Your goal:
Return verbatim the run of lines that opens with the line holding "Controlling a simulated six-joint" and closes with the last line of the records.

-- Materials provided start --

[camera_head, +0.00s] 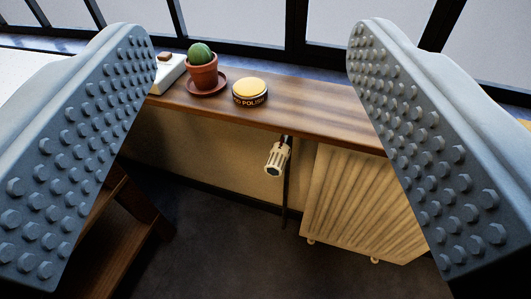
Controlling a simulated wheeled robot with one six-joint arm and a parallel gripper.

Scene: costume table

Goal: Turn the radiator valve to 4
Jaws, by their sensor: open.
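The radiator valve (277,158) is a small cream ribbed knob with a dark end, below the wooden sill. It sits just left of the cream radiator (362,205), by a dark vertical pipe. Its numbers are too small to read. My gripper (253,75) is open, with one studded grey finger at the left and one at the right of the picture. The valve shows in the gap between the fingers, well beyond them and untouched. Nothing is between the fingers.
On the sill (310,112) stand a cactus in a terracotta pot (203,77) on a saucer, a polish tin (250,93) and a white device (168,72). Dark wooden furniture (125,235) stands at lower left. Dark floor (220,250) below the valve is clear.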

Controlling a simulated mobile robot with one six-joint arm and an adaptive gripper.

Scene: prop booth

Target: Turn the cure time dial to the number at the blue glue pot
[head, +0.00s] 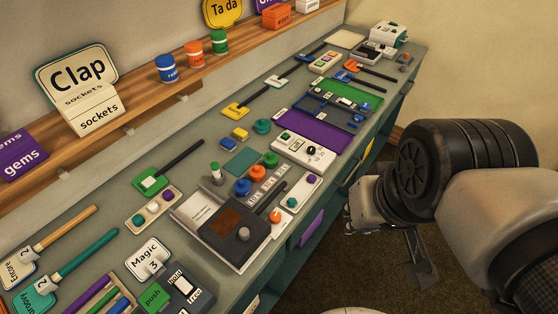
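A blue pot (242,187) stands at the near end of a row with an orange pot (256,172) and a green pot (271,158). A grey strip (268,187) beside them carries labels that seem to read in seconds, too small to read surely. Behind the row, a white box (290,146) has a small display and a round dark-marked dial (311,150); I cannot confirm it is the cure time dial. My gripper (385,228) hangs over the floor right of the bench, apart from both. Its fingers are partly hidden and their opening is unclear.
A dark box with a grey knob (243,234) sits in front of the pots, and a white panel (292,196) lies beside them. A purple mat (318,131) lies behind the dial box. Several paddles and signs crowd the bench. Open floor (320,265) lies right of its front edge.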

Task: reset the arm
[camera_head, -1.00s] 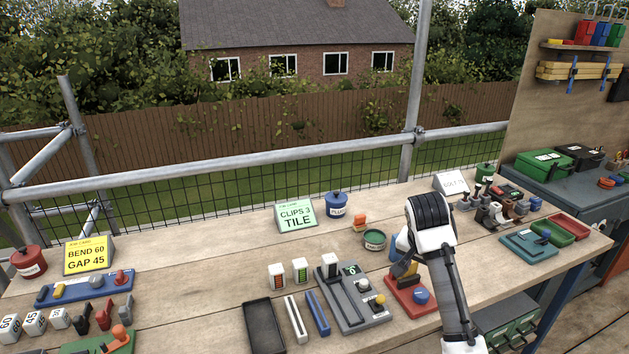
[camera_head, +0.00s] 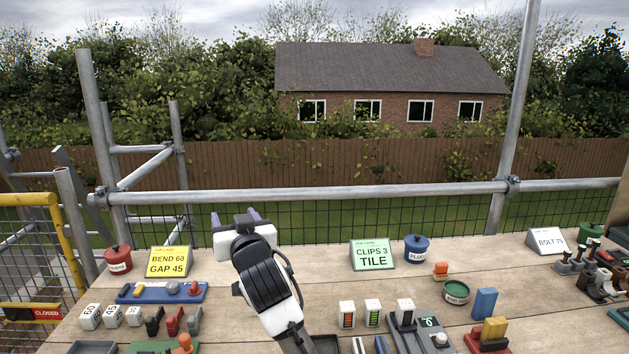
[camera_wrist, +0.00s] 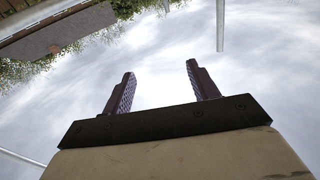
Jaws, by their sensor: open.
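My gripper (camera_head: 239,217) is raised above the bench, between the yellow card and the green card in the head view. Its fingers point away toward the fence. In the wrist view my gripper (camera_wrist: 160,85) shows two dark ridged fingers spread apart with only cloudy sky between them. It is open and empty, and touches nothing. The black wrist housing and white arm hide part of the bench behind them.
The wooden bench (camera_head: 235,320) carries a yellow card (camera_head: 169,262), a green card (camera_head: 372,254), a red pot (camera_head: 118,260), a blue pot (camera_head: 417,249) and a blue tool rack (camera_head: 160,292). A scaffold rail (camera_head: 330,194) runs behind the bench.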

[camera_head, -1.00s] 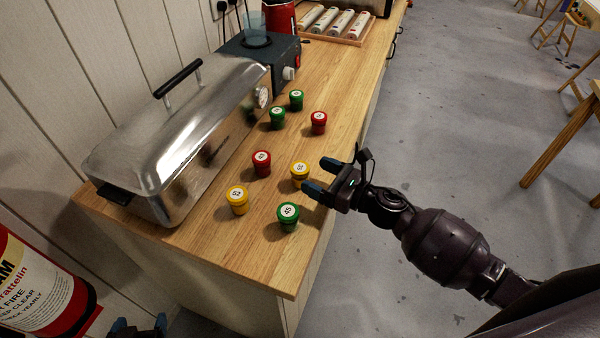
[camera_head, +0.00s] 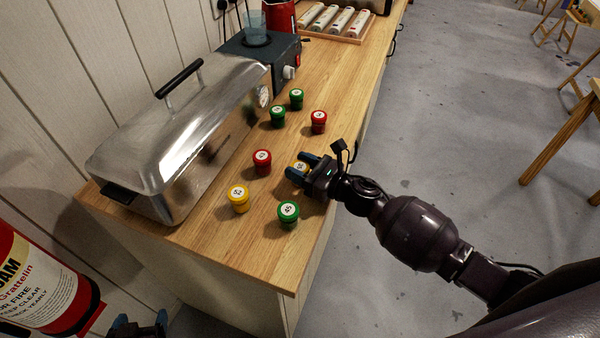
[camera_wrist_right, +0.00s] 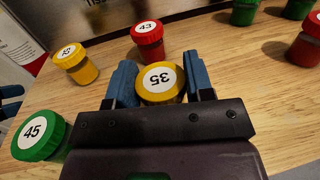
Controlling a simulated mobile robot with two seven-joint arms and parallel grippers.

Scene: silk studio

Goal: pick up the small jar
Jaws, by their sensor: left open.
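Several small lidded jars with numbered white labels stand on the wooden counter. The yellow jar labelled 35 (camera_wrist_right: 160,84) sits between the two blue fingers of my right gripper (camera_wrist_right: 161,82); in the head view it is partly hidden behind them. The fingers lie close along both its sides; I cannot tell whether they press on it. The jar appears to stand on the counter. My right gripper (camera_head: 299,167) reaches in from the right in the head view. My left gripper (camera_head: 140,326) is open and empty at the bottom left, away from the counter.
Near the right gripper stand red jar 43 (camera_head: 261,162), yellow jar 52 (camera_head: 239,198) and green jar 45 (camera_head: 288,214). More green and red jars stand further back. A metal roaster (camera_head: 190,130) lines the wall side. The counter's front edge (camera_head: 320,250) is clear.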

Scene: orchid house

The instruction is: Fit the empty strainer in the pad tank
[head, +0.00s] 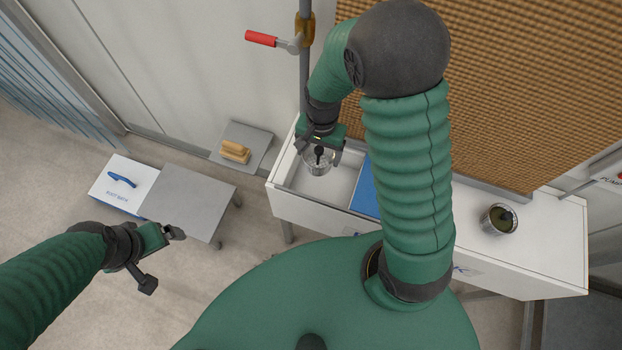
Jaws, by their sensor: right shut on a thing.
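The pad tank (283,203) is a long white trough below the brown pad. Its left end is open at the top, with a blue panel (365,190) beside the opening. My right gripper (319,151) is shut on the dark knob of a small clear or metal strainer (317,165) and holds it over the back of the tank opening. The strainer looks empty. I cannot tell whether it touches the tank. A second strainer (498,228) with dark contents stands on the tank's white top at the right. My left gripper (163,260) is open and empty above the floor.
A pipe with a red-handled valve (262,38) rises behind the tank. Floor between bench and tank is clear.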

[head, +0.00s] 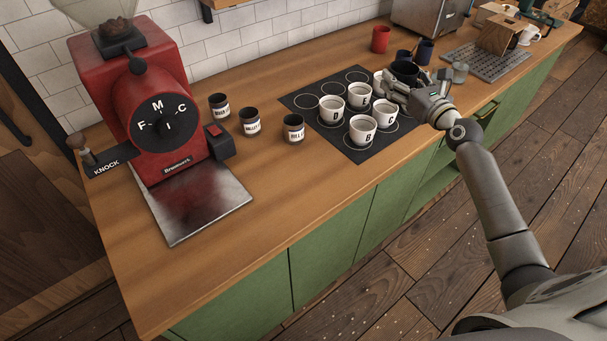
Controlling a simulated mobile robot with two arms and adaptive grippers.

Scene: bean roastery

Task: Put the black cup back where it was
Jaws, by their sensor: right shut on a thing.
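The black cup (404,70) is at the fingers of my right gripper (398,88), by the far right corner of the black mat (345,148). The gripper is shut on it and covers its lower part; I cannot tell whether the cup touches a surface. The mat has ringed circles, several of them bare on its left and far side. Lettered white cups, among them the B cup (362,131) and the C cup (384,116), stand on the mat close to the gripper. My left gripper is not in view.
A red cup (380,39), a dark blue cup (425,52) and a glass (459,73) stand near the gripper. A metal grid tray (487,63) lies farther right. Three dark jars, one here (293,129), and a red grinder (158,112) stand left. The counter front (270,205) is clear.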

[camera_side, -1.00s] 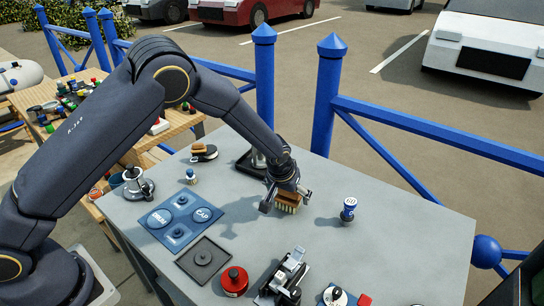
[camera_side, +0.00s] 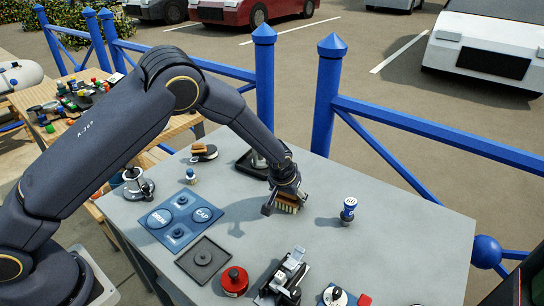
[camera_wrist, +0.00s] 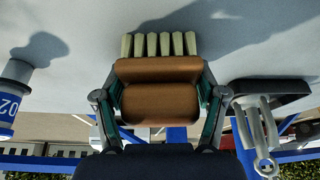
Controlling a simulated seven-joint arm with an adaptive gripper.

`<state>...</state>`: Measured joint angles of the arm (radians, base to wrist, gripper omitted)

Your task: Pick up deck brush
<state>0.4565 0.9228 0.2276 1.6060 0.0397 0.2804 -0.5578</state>
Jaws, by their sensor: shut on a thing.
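The deck brush (camera_side: 287,203) has a brown wooden body and pale bristles. In the side view it is at the middle of the grey table, bristles down, partly hidden by my gripper (camera_side: 284,204). In the wrist view the brush (camera_wrist: 160,88) fills the middle, its bristles pointing up in the picture. The two fingers of my gripper (camera_wrist: 160,105) press on its left and right sides. My gripper is shut on the brush. I cannot tell whether the bristles touch the table.
A blue-and-white cylinder (camera_side: 348,209) stands right of the brush. A dark tray with a metal fitting (camera_side: 256,162) is behind it. A blue panel (camera_side: 180,221), a red round can (camera_side: 234,280) and a black-and-silver device (camera_side: 284,280) lie nearer. The table (camera_side: 410,240) is clear at right.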

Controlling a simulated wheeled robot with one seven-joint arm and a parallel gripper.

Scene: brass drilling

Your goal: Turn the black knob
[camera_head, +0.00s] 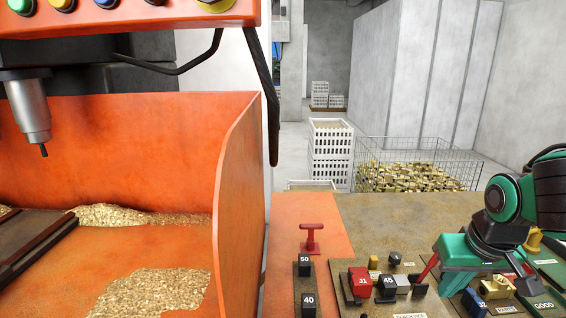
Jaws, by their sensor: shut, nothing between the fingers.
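The orange control panel (130,18) crosses the top left, cut off by the top edge. A small dark round piece (395,257) also stands on the bench. My green and black gripper (447,290) is at the lower right, low over the bench and far from the panel. It is shut and empty.
The drill spindle (33,110) hangs over the orange tray with brass chips (165,295); its right wall (243,190) stands high. Numbered blocks (308,282), a red T-handle (311,238) and a red block (359,282) crowd the bench. A wire basket (418,165) stands behind.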

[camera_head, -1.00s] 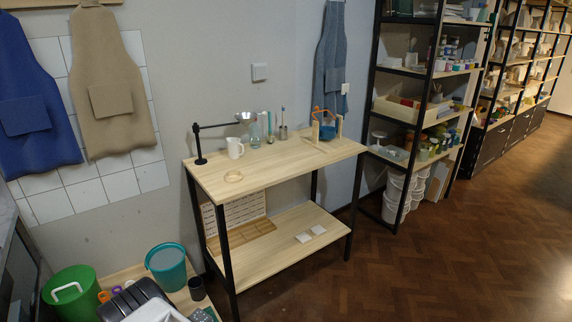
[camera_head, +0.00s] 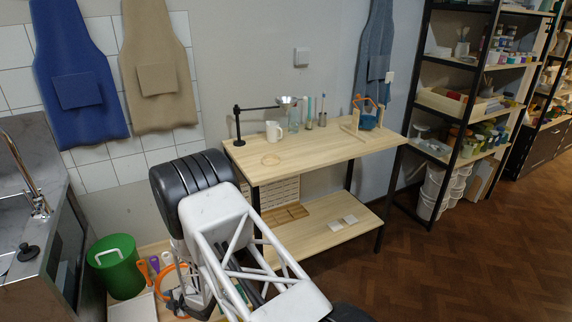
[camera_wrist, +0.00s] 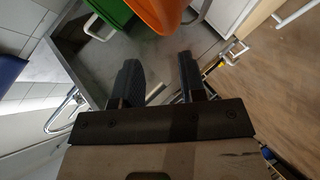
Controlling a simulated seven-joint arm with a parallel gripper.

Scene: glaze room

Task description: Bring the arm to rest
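My gripper (camera_wrist: 158,78) shows in the wrist view with its two dark fingers well apart and nothing between them. Past the fingertips are a grey surface, part of a green bin (camera_wrist: 112,12) and an orange thing (camera_wrist: 160,12) at the top edge. In the head view my white and black arm is folded in the lower middle, in front of the worktable's left end. My gripper cannot be made out clearly there.
The green bin (camera_head: 118,272) stands between my arm and the sink counter (camera_head: 40,255). Shelves (camera_head: 455,100) stand right of the table. The floor (camera_head: 440,270) at lower right is clear.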

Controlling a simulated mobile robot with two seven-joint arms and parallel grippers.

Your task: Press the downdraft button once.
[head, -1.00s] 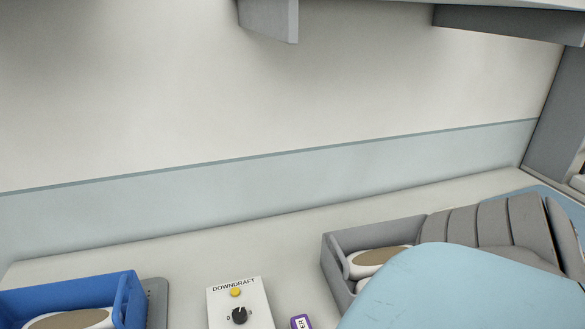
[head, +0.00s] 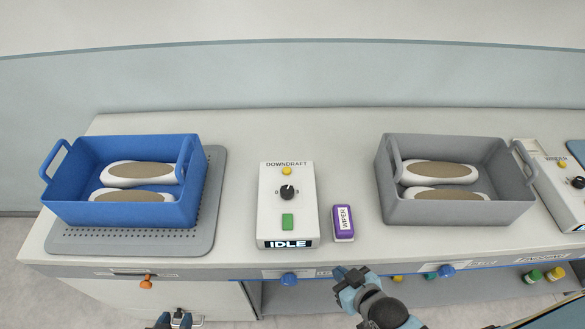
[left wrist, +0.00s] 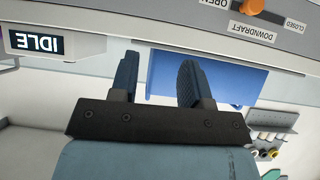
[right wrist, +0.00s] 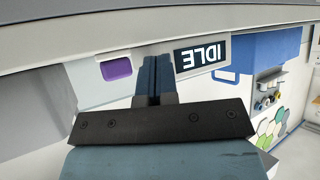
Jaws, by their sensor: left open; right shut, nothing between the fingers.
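The white downdraft box (head: 303,205) stands on the bench near the middle of the head view. It has a green button (head: 287,221), a black knob (head: 287,192), a yellow lamp (head: 286,171) and a display (head: 289,244) reading IDLE. The display also shows in the left wrist view (left wrist: 36,43) and the right wrist view (right wrist: 202,56). My right gripper (head: 347,272) is shut and empty, below and right of the box, apart from the button. My left gripper (head: 178,317) is at the bottom edge, mostly out of frame; the left wrist view (left wrist: 157,65) shows it open and empty.
A purple wiper block (head: 343,223) sits just right of the box. A blue bin (head: 150,212) with insoles stands left on a perforated grey plate (head: 215,190). A grey bin (head: 445,211) with insoles stands right.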

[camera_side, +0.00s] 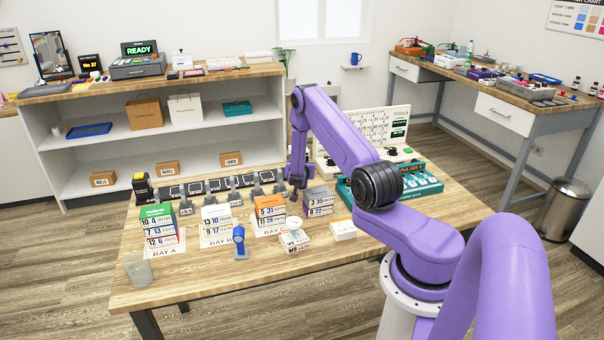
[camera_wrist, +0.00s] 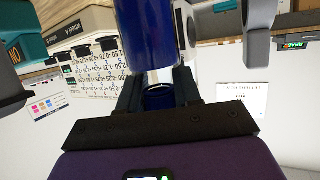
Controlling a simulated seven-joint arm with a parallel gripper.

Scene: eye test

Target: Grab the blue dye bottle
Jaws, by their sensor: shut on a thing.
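In the wrist view a dark blue cylinder, which I take for the blue dye bottle (camera_wrist: 148,32), fills the upper middle. A pale band and a narrower blue ring continue it down between the fingers. My gripper (camera_wrist: 158,88) is shut, with a dark finger on each side of that narrow end. In the side view my gripper (camera_side: 297,182) is over the back of the table, and the held thing does not show clearly there. A small blue cylinder (camera_side: 238,234) shows at the table's front; I cannot tell whether it is another bottle.
The wooden table (camera_side: 200,275) carries several number blocks, including an orange one (camera_side: 270,212), a clear glass (camera_side: 138,268) at the front left and a teal case (camera_side: 420,178) at the right. A white number board (camera_side: 372,128) stands behind.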

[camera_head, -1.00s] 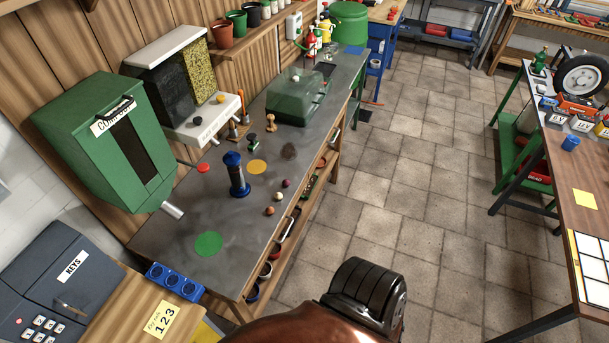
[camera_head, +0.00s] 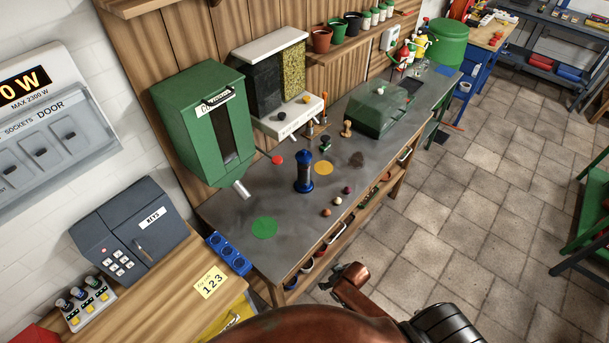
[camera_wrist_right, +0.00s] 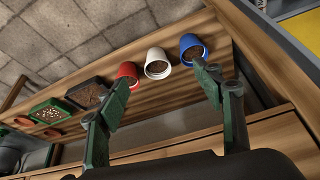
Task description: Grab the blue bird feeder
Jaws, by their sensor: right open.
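The blue bird feeder (camera_head: 304,172) is a dark upright tube with a blue cap and blue base. It stands on the grey top of the workbench (camera_head: 285,205), between a green disc and an orange disc. In the right wrist view my right gripper (camera_wrist_right: 165,75) is open and empty, its green fingers spread apart near the lower shelf of the bench. The feeder is not in that wrist view. In the head view brown and black parts of my arm show at the bottom, well short of the feeder. My left gripper is not in view.
A green compost bin (camera_head: 205,125) and a white-topped dispenser (camera_head: 270,85) stand behind the feeder. Small balls (camera_head: 337,200) lie to its right. A red cup (camera_wrist_right: 127,74), white cup (camera_wrist_right: 157,63) and blue cup (camera_wrist_right: 192,47) sit on the lower shelf near my right fingers.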

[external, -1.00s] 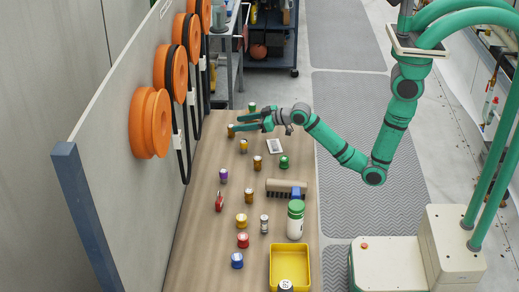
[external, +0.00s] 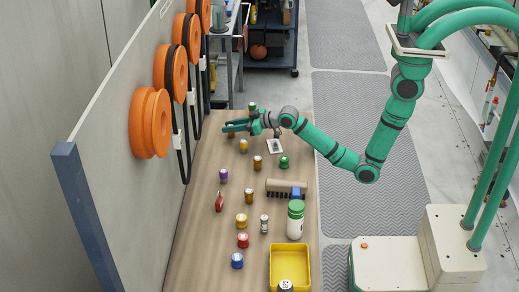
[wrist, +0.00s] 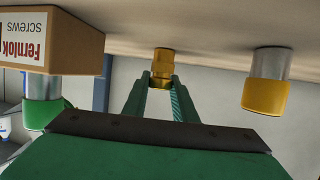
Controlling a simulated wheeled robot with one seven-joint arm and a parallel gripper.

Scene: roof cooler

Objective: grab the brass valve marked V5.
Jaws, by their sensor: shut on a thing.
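My gripper (external: 229,127) is low over the far end of the wooden bench. In the wrist view its two green fingers (wrist: 162,86) are closed on a brass valve (wrist: 162,64), with one finger on each side. The valve touches the bench top, which shows at the top of this upside-down view. No V5 mark can be read on it. In the external view the fingers mostly hide the valve. Two other brass pieces stand nearer, one in mid-bench (external: 258,162) and one lower down (external: 249,195).
In the wrist view a Fernlok screws box (wrist: 50,40) and a yellow-banded piece (wrist: 266,95) flank the fingers. A green-capped piece (external: 252,106) stands beyond the gripper. A brush (external: 285,186), bottle (external: 296,222) and yellow tray (external: 307,268) are nearer. The panel with orange reels (external: 150,123) borders the left.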

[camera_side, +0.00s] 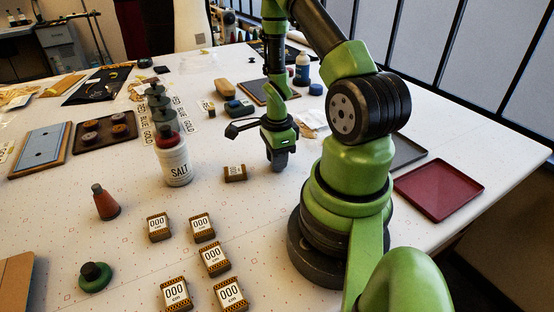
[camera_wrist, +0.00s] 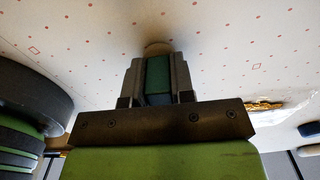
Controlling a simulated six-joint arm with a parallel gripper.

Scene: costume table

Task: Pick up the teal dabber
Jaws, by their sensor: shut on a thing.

-- Materials provided end --

Solution below:
Controlling a simulated six-joint arm with a parallel gripper.

Scene: costume table

Task: Pick up the teal dabber
Jaws, by their sensor: shut on a thing.

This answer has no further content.